Im elfköpfigen Gemeindevorstand sassen im Jahre 1843 gleich drei Vertreter des Geschlechtes Pitschen und von 1803 bis 1809 amteten ebenfalls drei Pitschen nacheinander als Dorfmeister. Diese Familie stellte neben Dorfmeistern auch Kirchenvorsteher, Landammänner, Podestaten, Amänner und Landschreiber.

Bemerkenswert ist die vielseitige Tätigkeit, die einzelne Männer dieser Familie in der Landwirtschaft, aber auch auf anderen Gebieten entfalteten. Einige waren Färber, andere Handelsleute. Die Brauerei in «Rùncs» gehörte Pitschens und ebenso das Gasthaus «Zum Weissen Kreuz» (Crusch Alva). Schliesslich war es Christian Pitschen, der anfangs des Jahrhunderts mit seinen Söhnen in mühsamer Handarbeit die Galerie zum Rheinfall in der Roflaschlucht öffnete. Vor 200 Jahren italienisierten die Pitschen ihren romanischen Namen in Piccoli. Im Volksmund blieb aber der ursprüngliche Name weiterhin bestehen. Heute ist kein männlicher Vertreter dieses Geschlechtes mehr in Andeer sesshaft.

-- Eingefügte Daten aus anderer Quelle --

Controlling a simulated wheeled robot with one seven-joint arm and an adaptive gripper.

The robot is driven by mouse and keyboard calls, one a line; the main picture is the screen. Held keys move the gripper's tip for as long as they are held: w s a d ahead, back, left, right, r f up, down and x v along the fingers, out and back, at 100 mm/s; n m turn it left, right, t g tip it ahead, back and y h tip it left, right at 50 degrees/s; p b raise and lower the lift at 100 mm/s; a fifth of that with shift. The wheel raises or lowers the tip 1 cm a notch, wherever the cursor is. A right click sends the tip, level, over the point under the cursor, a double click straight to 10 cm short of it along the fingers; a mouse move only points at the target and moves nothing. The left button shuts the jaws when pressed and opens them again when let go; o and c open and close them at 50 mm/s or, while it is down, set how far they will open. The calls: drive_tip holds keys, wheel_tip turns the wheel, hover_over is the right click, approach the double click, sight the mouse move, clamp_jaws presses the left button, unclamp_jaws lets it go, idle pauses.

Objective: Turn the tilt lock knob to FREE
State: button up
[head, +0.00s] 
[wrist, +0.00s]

Von den von auswärts Zugewanderten waren besonders die Scheier, Lehner, Reiter und Yategast und ihre Nachkommen sehr lange in Andeer zu Hause, wo sie sich auch einbürgerten. Aber heute sind sie, wie so viele andere, aus dem Dorfbild entwichen. Ja, Geschlechter kommen und verschwinden, aber irgendwann, irgendwo und irgendwie waren sie alle am Dorfgeschehen beteiligt.

  1. Oft lassen sich Familiennamen von Flurnamen ableiten aber auch das Umgekehrte kommt vor. Der Name Mangossus (Domenicus Mangossus) dürfte auf das Wiesengelände jenseits des Rheins, heute «Pro Mangisch» genannt, übertragen worden sein. Im 16. Jh. gab es die Familie «Luzera».

    Ob nun der Hügel «Bot Luzera» der genannten Familie zu ihrem Namen verhalf oder umgekehrt, wird schwerlich nachweisbar sein. In der «Veia Filistinra» lebte ein Mann namens Simon Grischott, welcher «igl Filistiner» genannt wurde. Auch hier ist es fraglich, wer den Namen «Filistiner» zuerst bekam.

  2. Pfarrer Matli Conrad, der ältere, war der Onkel von Pfarrer Matli Conrad, dem jüngeren.